As we head into a new decade, New Year's resolutions and goals are the first thing that come to my mind. A few years back I wrote an article about staying focused and goal-oriented even through tough times. It seems relevant to share right now, so I am going to post it below. At some point, I will get around to reflecting on my 2009 volleyball season, but I am not quite there yet. This is what I have to share for now:
November 15, 2006
Staying Focused and Positive When Things Get Tough by Angie Akers
One of the hardest things to do as a professional athlete is to stay focused and positive when faced with challenging situations. Unexpected situations arise, both on the court and off, which challenge our beliefs in ourselves and in others. In order to rise above these situations, it is essential to stay in the right frame of mind.
What is the right frame of mind, you may ask. The answer is in our thoughts. We are what we think we are. I have always known that my mind is my strongest ally and if I train my mind to think great big thoughts, I will accomplish great big things! While at first this can be a very difficult and daunting task, once you get the hang of it, it is really easy and fun.
I have asked many successful people, such as Gold Medalists in different sports, NFL football players, and millionaires what they thought of themselves before they achieved their greatness. Every single one of them said the same thing: They knew what they would accomplish long before they ever did. They developed a belief system in themselves that was so powerful that they saw it to fruition.
I decided to put this method to use. There was a time when I was very frustrated with where I was. I was engulfed in negative thoughts and emotions. I was stuck feeling sorry for myself for all sorts of situations that came about. I made a conscious decision that I was going to change all that.
The first time this came clear to me was when a younger beach volleyball partner left me to play with someone else. I was filled with anger, sadness, and self-pity. I imagined that I had the perfect partnership, when in reality I was trying to put a positive spin on a negative situation. It took a few months to see that this move was actually a blessing in disguise. I gained the confidence in my own abilities as a leader on the court and was also able to develop a more intellectual aspect of my game. The lesson that I learned from that particular situation helped me to become a better player and a better partner. It is all in how you look at it! Once I figured that out, I realized that when one door closes, another one opens. Now I am anxious to go find that door and see what is behind it. I imagine great things behind that door and when things get tough along the way, I think that those situations are the preparation for what is to come.
This whole process started within me by simply changing my thoughts. As soon as a negative thought entered my mind, I immediately changed it to a positive one. If anything, it just felt better. I immediately saw a difference in my performance on the court, as well. I became a much more consistent player, even though my athletic ability did not change. I remember my inner dialog used to consist of things like, “Don’t screw this up!” and “I hope I don’t make a mistake!” Now I think, “I am going to complete this play just how I did 1000 times in practice.” Instead of fearing “crunch-time”, I thrive on it! I visualize myself making the winning play.

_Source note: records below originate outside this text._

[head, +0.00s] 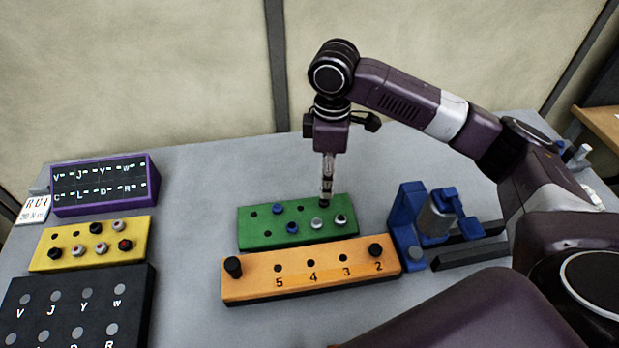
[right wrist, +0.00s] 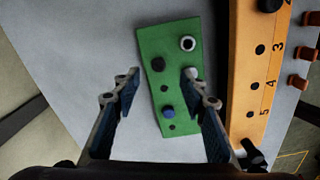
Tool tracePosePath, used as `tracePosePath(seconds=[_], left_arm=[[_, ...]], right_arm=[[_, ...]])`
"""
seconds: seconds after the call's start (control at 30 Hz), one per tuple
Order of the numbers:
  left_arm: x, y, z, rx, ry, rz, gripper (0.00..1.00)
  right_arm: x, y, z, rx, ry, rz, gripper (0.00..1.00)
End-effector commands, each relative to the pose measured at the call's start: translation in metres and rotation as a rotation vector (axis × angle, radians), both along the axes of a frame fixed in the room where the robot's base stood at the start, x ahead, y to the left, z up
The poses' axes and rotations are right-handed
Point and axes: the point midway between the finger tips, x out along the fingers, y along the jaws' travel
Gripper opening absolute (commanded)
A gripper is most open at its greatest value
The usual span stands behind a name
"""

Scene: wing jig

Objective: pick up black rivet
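The green block (head: 252,235) stands mid-table; it also shows in the right wrist view (right wrist: 180,100). In that view a dark round rivet head (right wrist: 157,64), apparently the black rivet, stands in it, larger than the plain holes. In the head view my right gripper (head: 326,200) points down over the block's far row and hides that spot. My left gripper is not in view.
On the green block are blue rivets (head: 278,208), a silver rivet (head: 316,222) and a ringed dark-centred rivet (head: 340,219). The orange strip (head: 310,286) with black end knobs lies in front. A blue fixture (head: 405,225) stands right; a yellow block (head: 92,258) lies left.

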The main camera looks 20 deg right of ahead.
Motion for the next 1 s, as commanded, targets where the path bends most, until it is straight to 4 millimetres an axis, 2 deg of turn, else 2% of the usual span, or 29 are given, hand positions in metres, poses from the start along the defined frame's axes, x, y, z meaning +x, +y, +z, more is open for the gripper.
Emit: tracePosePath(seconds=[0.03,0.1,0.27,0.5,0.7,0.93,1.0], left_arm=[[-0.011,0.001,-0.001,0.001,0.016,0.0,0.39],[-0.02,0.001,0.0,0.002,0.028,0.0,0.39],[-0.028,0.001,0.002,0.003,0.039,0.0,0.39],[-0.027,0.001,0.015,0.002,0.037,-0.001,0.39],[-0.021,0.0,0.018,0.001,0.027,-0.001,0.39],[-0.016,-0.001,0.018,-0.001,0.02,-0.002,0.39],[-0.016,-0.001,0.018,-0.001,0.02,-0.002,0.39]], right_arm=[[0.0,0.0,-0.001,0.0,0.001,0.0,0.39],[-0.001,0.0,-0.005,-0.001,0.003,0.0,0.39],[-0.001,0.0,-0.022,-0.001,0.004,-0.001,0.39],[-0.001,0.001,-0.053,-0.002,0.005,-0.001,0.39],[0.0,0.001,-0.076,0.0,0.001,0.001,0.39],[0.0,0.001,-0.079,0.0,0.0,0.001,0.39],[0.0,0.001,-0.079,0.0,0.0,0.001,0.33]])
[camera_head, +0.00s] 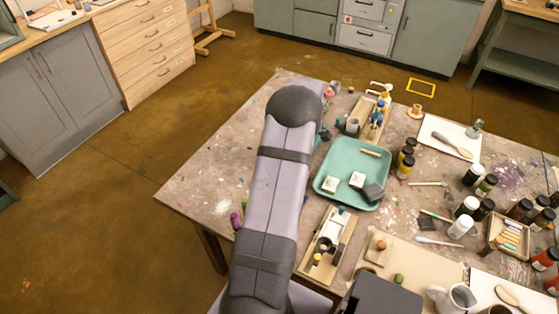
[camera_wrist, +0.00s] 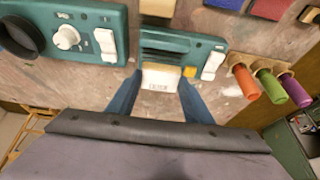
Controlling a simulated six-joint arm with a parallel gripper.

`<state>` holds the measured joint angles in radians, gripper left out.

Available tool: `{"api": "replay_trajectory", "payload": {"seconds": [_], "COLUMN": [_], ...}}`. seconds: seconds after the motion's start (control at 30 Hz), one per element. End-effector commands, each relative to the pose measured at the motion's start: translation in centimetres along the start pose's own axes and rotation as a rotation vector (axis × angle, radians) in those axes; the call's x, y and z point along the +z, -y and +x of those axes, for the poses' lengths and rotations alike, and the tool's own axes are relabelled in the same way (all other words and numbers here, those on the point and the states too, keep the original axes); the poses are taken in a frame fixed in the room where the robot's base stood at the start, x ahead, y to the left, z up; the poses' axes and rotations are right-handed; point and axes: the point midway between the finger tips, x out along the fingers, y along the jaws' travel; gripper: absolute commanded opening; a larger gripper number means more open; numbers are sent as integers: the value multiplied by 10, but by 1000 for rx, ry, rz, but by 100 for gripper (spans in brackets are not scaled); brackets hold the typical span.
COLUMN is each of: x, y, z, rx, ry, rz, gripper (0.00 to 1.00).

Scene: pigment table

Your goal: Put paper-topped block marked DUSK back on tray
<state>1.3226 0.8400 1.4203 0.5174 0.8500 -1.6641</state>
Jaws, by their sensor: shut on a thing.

There are times when I come up short. I may have imagined a different outcome than the one I got. Instead of feeling like a failure, which is easy to do, I search for the lesson in it. Every situation has a lesson to learn. You only fail when you do not find that lesson. Sometimes it takes a while to recognize, but it is always worth it. All it takes is patience, an open mind, and some confidence. Once this is realized, the ability to remain focused and stay positive becomes second nature.
It is important to recognize that an optimistic approach to life is much more enjoyable and fulfilling than a pessimistic one. There is nothing more satisfying than creating your own way out of a difficult situation. If it doesn’t work one time, I reevaluate what steps I took and I learn from them. I have found many tools for gaining this confidence and belief in myself through books, tapes, watching and talking to others, and self-searching.
Knowing this, what does it hurt to stay focused, positive, and dream big when faced with a challenging situation? As a wise friend of mine says, “Why not reach for the stars? You just might get the moon!” The moon is pretty darn good!